Não obteve resposta porque o Menino Élinho saiu a correr em direcção ao alvo, ao mesmo tempo que se via no ecrã em câmara lenta. A guardar a casota estava o Pim Ga Lim e lá dentro encontrava-se prisioneira a fabulosa Sapo. O estrondo foi enorme, mas nada cedeu. O Gilinho riu tanto que acabou por se desequilibrar e bater violentamente com a cabeça na porta, que saltou dos ferrolhos. Por breves segundos o grupo ficou paralisado, os gelados estavam ao alcance de todos. E foi isso que aconteceu! A barraca foi tomada de assalto e cada um agarrou numa caixa.
- Agarra que é ladrão, - gritou um popular.

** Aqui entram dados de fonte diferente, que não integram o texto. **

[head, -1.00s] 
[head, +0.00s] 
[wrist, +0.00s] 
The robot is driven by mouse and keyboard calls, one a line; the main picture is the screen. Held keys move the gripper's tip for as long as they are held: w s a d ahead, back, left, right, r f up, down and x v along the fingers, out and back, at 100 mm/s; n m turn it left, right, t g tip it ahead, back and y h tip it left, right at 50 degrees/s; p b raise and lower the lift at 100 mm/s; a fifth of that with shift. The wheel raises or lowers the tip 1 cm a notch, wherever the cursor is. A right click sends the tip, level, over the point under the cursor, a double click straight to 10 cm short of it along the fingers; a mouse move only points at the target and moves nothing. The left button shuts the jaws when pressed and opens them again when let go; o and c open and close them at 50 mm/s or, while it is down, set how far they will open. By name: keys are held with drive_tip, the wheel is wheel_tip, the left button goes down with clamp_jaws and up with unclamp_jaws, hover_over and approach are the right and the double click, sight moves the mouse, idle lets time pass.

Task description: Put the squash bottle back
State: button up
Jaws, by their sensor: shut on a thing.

Foi a debandada geral, o Gilinho e o Menino Élinho seguiram em direcção à sede velha do Clube Desportivo de Paço de Arcos, enquanto que os outros optaram por outros caminhos alternativos. Mas de uma coisa ninguém prescindiu: dos doces, pois correram e chuparam ao mesmo tempo, diz a lenda! Mas voltemos aos heróis principais. Ambos entraram pelo clube, é um facto, mas actualmente divergem na modalidade que se estava a jogar, o Gilinho diz que é damas, o Menino Élinho opta pelo xadrez, pormenor que nos dá a idade actual destes paçoarcoenses. Este deu logo de caras com o primo Albertino, que desafiou de imediato para um jogo, mas que lhe disse para ir montando o tabuleiro enquanto comprava tabaco. Para a história da vila ficou registado que o Menino Élinho tinha sido visto a jogar xadrez sozinho, talvez devido aos efeitos nocivos de algum gelado marado. A perseguição aos outros elementos do Gangue do Karate prolongou-se pela noite dentro, e teve como cenário a linha do comboio. Quem assistiu a toda esta cena foi um par de namorados sentadinho num banco do jardim, a Marina da casa galega e o Pinando!